Cash Flow- A measure of a company's financial health. Cash flow equals cash receipts minus cash payments over a given period of time.

Certificate of Deposit (CD) - A time deposit, FDIC-insured to $100,000 per person, with a fixed maturity date, usually from three months to five years. It usually pays higher interest than a savings account and a penalty is charged for withdrawing funds before the maturity date.

Debt Instrument- A written promise to repay a debt.

Equity - This word has a few meanings, depending on the context of its usage. 1) Ownership interest in a corporation in the form of stock; 2) Total assets minus total liabilities; also called shareholder's equity or net worth or book value; 3) The value of a property minus the owner's outstanding mortgage balance.

FDIC - Federal Deposit Insurance Corporation. A federal agency that insures deposits in member banks and thrifts up to $100,000.

Limited Partnership - A business organization with one or more general partners, who manage the business and take on legal debts and obligations, and one or more limited partners, who are liable only to the extent of their investments. Limited partners have rights to the partnership's cash flow, but are not legally responsible for company obligations

Long-term - A period of time, as for a bond (e.g. 10 or more years)

Money Market Deposit Account - A high-yield savings account, FDIC insured, that allows depository financial institutions to be more competitive with money market mutual funds.

Money Market Mutual Fund - A mutual fund that invests in short-term debt instruments such as Treasury bills, commercial paper, and large CDs. Also referred to as money market fund (MMF).

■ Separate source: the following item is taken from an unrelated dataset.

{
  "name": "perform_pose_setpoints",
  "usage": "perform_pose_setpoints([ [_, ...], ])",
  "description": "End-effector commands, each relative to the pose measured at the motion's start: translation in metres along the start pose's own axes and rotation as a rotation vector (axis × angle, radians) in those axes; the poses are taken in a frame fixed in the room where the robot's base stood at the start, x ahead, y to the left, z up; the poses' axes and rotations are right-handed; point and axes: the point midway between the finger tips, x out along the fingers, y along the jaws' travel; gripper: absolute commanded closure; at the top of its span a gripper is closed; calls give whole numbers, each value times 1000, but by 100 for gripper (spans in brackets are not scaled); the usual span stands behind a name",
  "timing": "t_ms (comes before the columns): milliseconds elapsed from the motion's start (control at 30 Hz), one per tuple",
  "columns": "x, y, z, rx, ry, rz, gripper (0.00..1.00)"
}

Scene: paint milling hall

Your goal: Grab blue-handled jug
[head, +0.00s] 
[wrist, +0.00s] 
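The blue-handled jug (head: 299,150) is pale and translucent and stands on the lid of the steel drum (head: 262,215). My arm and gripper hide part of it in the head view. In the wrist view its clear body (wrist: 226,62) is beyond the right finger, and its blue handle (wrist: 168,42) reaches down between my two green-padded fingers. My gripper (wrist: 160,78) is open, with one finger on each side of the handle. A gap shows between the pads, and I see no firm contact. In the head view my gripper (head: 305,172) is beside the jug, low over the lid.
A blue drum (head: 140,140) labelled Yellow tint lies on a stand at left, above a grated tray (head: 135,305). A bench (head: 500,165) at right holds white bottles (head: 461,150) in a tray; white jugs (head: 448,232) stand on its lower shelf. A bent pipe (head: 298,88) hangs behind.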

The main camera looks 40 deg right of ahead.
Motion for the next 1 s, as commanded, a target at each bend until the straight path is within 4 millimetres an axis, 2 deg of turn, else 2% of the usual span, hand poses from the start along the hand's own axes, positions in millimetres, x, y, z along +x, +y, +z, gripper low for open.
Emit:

Mutual Fund - An open-ended fund operated by an investment company which raises money from shareholders and invests in a group of assets, in accordance with a stated set of objectives. Mutual funds raise money by selling shares of the fund to the public. Mutual funds then take the money they earn from the sale of their shares and use it to purchase a variety of investment tools, such as stocks, bonds and money market instruments.

Principal - The amount borrowed, or the part of the amount borrowed which remains unpaid. (This does not include the interest.)

Security - An investment tool issued by a corporation, government, or other organization which offers evidence of debt or equity.

Sell Short - Borrowing a security from a broker and selling it, with the understanding that it must later be bought back (hopefully at a lower price) and returned to the broker. Short selling (or "selling short") is a technique used by investors who try to profit from the falling price of a stock.

Share - Certificate representing one unit of ownership in a corporation, mutual fund, or limited partnership.

Shareholder - One who owns shares of stock in a corporation or mutual fund.

Short-term - Usually one year or less, often used to refer to bonds or loans.

Stock - An instrument that signifies an ownership position (called equity) in a corporation, and represents a claim on its proportional share in the corporation's assets and profits. Ownership in the company is determined by the number of shares a person owns divided by the total number of shares remaining. For example, if a company has 1000 shares of stock outstanding and a person owns 50 of them, then he/she owns 5% of the company.

Stock Split - An increase in the number of outstanding (remaining) shares of a company's stock, such that proportionate equity of each shareholder remains the same. This requires approval from the board of directors and shareholders. A corporation whose stock is performing well may choose to split its shares, distributing additional shares to existing shareholders. The most common split is two-for-one, in which each share becomes two shares.